Work to complete: Take the data below and write out exactly the lines from the one with "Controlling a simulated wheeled" through the one with "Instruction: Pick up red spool"; omit every other line.

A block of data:
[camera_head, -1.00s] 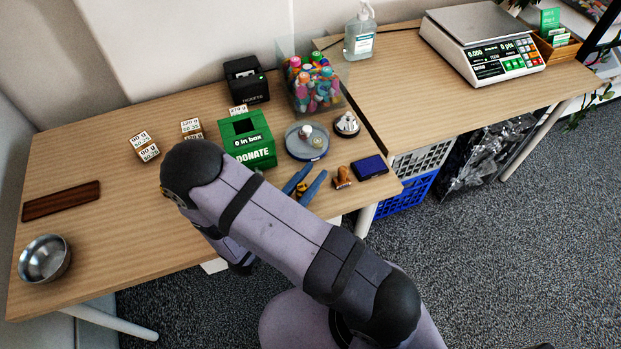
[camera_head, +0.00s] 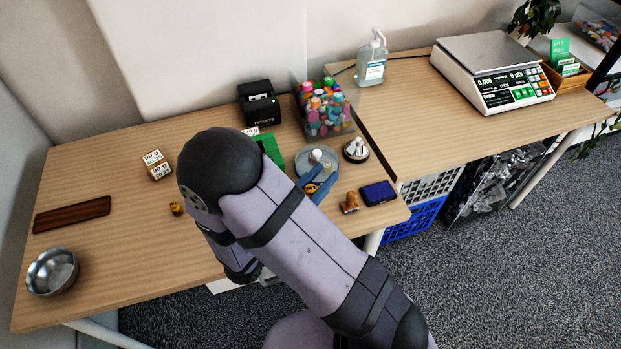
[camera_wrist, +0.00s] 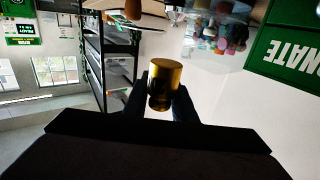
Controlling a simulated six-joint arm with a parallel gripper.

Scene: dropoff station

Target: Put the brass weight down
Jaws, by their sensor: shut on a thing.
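In the wrist view, my gripper (camera_wrist: 160,104) is shut on the brass weight (camera_wrist: 163,84), a short golden cylinder held between two dark fingers. The picture there is upside down, with the green donate box (camera_wrist: 288,45) at the upper right. The donate box (camera_head: 270,147) is mostly covered by my arm.
A metal bowl (camera_head: 52,272) and dark wooden strip (camera_head: 72,214) lie left. Small cards (camera_head: 157,165) stand behind. A round dish (camera_head: 316,163), blue-handled tool (camera_head: 320,188), stamp (camera_head: 350,203) and ink pad (camera_head: 379,193) crowd the right. The left-centre table is largely clear.

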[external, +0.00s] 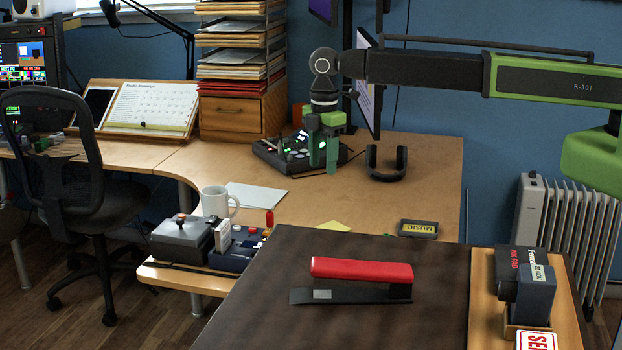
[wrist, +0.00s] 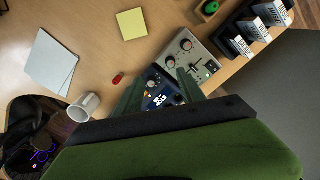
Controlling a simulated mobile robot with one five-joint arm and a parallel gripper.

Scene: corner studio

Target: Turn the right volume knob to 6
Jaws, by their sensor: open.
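My gripper (external: 323,170) is open, pointing down, and its two green fingers are apart and empty. In the external view it overlaps a black mixer with lit buttons (external: 275,155); I cannot tell its depth there. I cannot tell which knob is the right volume knob, and no number or pointer is readable.
A white mug (wrist: 84,106), a red item (wrist: 118,78), white paper (wrist: 50,62) and a yellow note (wrist: 132,24) lie nearby. Upright labelled boxes (wrist: 255,28) line the table edge. Headphones (external: 387,173) stand farther back. A red stapler (external: 360,270) sits on the brown desk.

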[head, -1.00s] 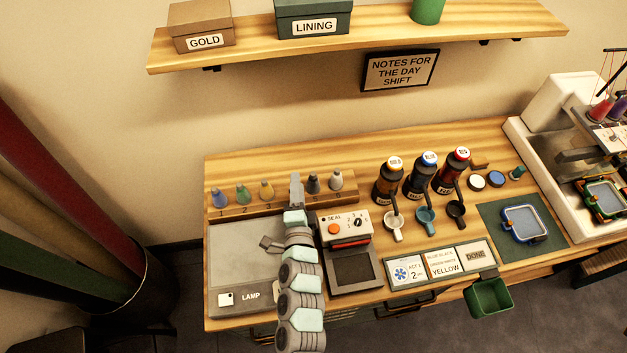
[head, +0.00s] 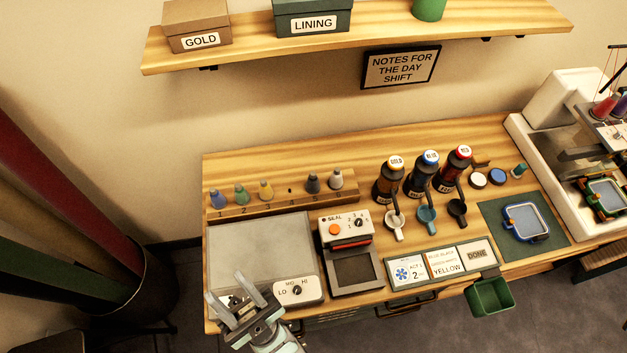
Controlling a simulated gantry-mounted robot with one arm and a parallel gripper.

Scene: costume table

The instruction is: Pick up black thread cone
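A wooden rack (head: 284,202) holds several small thread cones along the back left of the table. The darkest cone, which looks black (head: 312,184), stands upright near slot 5. A lighter grey cone (head: 336,180) is to its right, and blue (head: 217,199), green (head: 241,195) and yellow (head: 265,190) cones are to the left. The fourth place (head: 290,190) shows no cone, only a small dark spot. My gripper (head: 232,293) is over the front left of the grey lamp panel, well in front of the rack. Its fingers are spread, and I see no cone between them.
The grey lamp panel (head: 258,245) lies in front of the rack. A seal device (head: 346,229) stands to its right. Gold, blue and red bottles (head: 388,180) stand right of the rack. A shelf (head: 385,38) hangs above the back.

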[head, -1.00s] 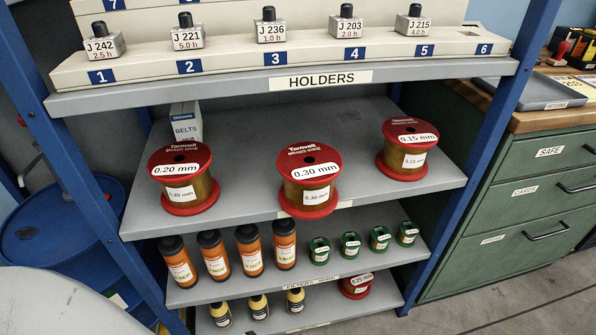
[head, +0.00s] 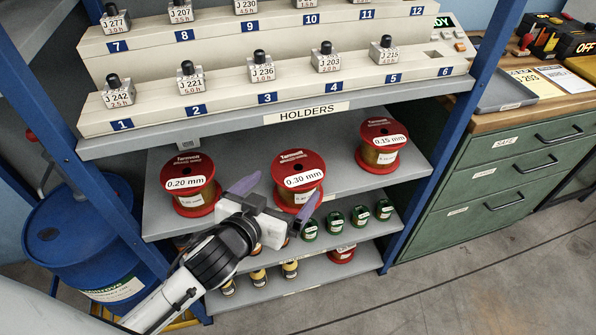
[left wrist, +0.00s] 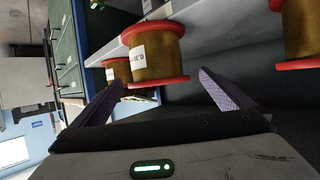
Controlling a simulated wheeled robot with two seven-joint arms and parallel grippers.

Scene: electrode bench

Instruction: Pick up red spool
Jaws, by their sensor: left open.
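Several red spools wound with brass-coloured wire stand on the shelf below the holders. The 0.20 mm spool (head: 189,184) is at left, the 0.30 mm spool (head: 298,179) in the middle, and the 0.15 mm spool (head: 384,145) at right. My left gripper (head: 275,198) is open and empty in front of the 0.30 mm spool, its fingers purple. In the left wrist view, one spool (left wrist: 155,52) shows beyond and between the open fingers (left wrist: 165,95), with other spools to either side. Another red spool (head: 342,254) sits on the lowest shelf. My right gripper does not show.
The holder shelf (head: 205,146) with its labelled blocks overhangs the spools. Small green spools (head: 335,222) stand on the shelf below. Blue uprights (head: 455,135) frame the rack. A blue drum (head: 85,240) is at left and a green cabinet (head: 510,180) at right.

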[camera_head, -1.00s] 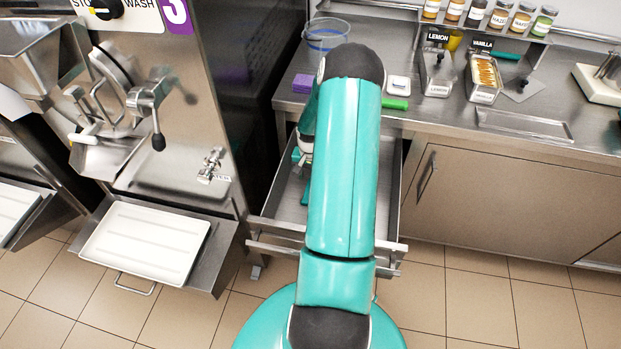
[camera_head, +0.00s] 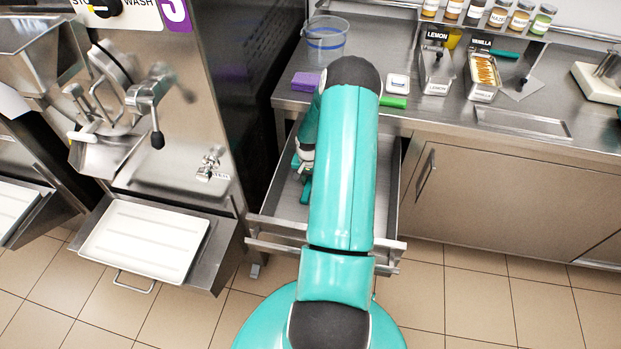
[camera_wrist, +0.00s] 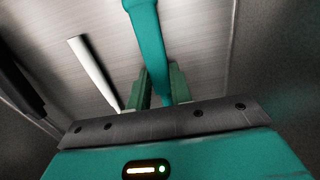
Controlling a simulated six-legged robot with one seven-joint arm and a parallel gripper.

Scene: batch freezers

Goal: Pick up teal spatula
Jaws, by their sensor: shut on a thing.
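The teal spatula (camera_wrist: 148,42) shows in the wrist view, with its long teal part running from the top edge down between my fingers. My gripper (camera_wrist: 160,88) is shut on it, one dark green finger on each side. In the head view, my gripper is inside the open steel drawer (camera_head: 388,190), mostly hidden behind my teal arm. A small teal piece (camera_head: 306,190) shows low in the drawer beside my arm; I cannot tell there whether it is the spatula or a finger.
A white utensil (camera_wrist: 90,68) and a dark one (camera_wrist: 20,85) lie left of the spatula, near the drawer wall. The counter above holds a clear bucket (camera_head: 327,40), a purple sponge (camera_head: 306,81) and a green-handled tool (camera_head: 393,101). A white tray (camera_head: 145,243) sits at left.

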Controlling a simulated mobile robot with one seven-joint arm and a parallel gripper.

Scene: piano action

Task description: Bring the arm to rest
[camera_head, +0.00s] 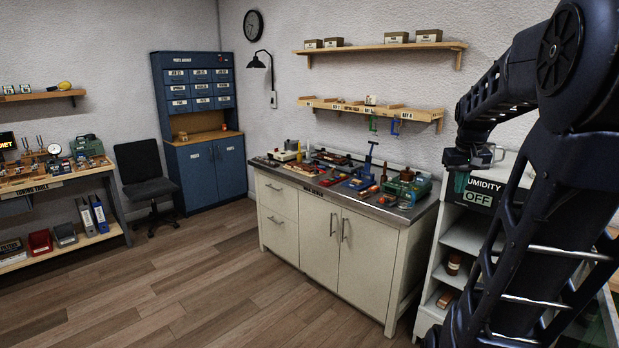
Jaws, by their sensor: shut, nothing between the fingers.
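My arm fills the right side of the head view, with its column rising in front and its forearm bent over toward the left. My gripper (497,155) is at the arm's lower end, small and dark, in front of the white humidity cabinet (465,238). It is shut and holds nothing. It hangs in the air to the right of the workbench (362,262), above bench height and apart from the bench top. My column hides part of the cabinet.
The bench top carries several tools, a blue press (367,165) and a green box (407,186). Two wall shelves (380,47) hang above it. A blue cabinet (205,165), a black chair (147,180) and a side bench (55,182) stand left. The wooden floor (190,270) is clear.

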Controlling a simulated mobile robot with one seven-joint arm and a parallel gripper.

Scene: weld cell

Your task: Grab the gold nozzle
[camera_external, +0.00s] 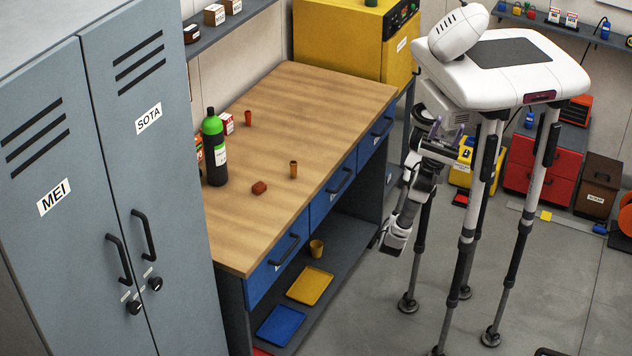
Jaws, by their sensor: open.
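Two small copper-orange cylinders stand upright on the wooden workbench top, one near its middle (293,170) and one farther back (248,118). I cannot tell for sure which of these is the gold nozzle. My arm is folded beside the bench's right side. My gripper (447,131) appears small under my white body, with its fingers pointing up. It is open, seems empty, and is well apart from all these pieces.
On the workbench (332,95) are a dark bottle with a green top (214,150), a red-brown block (259,188) and a small red box (226,123). Yellow (311,286) and blue (281,325) trays lie on the lower shelf. Grey lockers (100,180) stand left. Floor at front right is mostly clear.

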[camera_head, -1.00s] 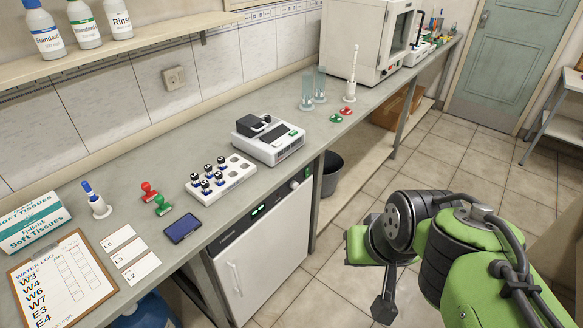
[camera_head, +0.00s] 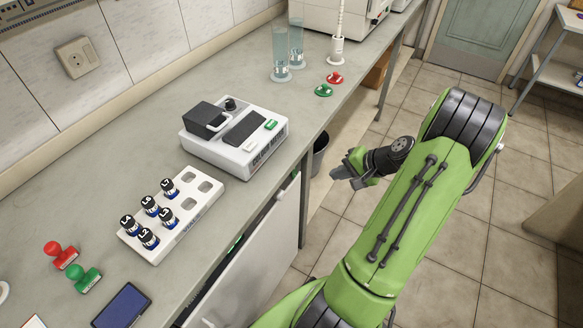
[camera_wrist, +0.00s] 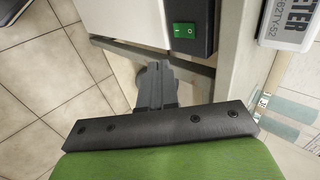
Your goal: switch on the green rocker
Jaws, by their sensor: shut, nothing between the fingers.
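The green rocker (camera_wrist: 184,30) shows in the wrist view, set in a dark panel (camera_wrist: 203,14) at the edge of a white cabinet. Small white marks are on its face; I cannot tell which side is pressed in. My gripper (camera_wrist: 155,72) is shut and empty, with its tips below and to the left of the rocker in that view, apart from it. In the head view my gripper (camera_head: 337,173) is in front of the bench, to the right of the white cabinet (camera_head: 255,272).
The bench edge and a bench leg (camera_head: 304,195) are close to my gripper. On the bench stand a meter (camera_head: 213,150) with its own green button (camera_head: 270,124), and a white vial rack (camera_head: 190,225). A dark bin (camera_head: 320,155) stands underneath. The floor at right is open.

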Result for this exercise:
Controlling a simulated wheeled robot with two seven-joint arms and parallel grippers.

Scene: electrode bench

Instruction: Pick up red spool

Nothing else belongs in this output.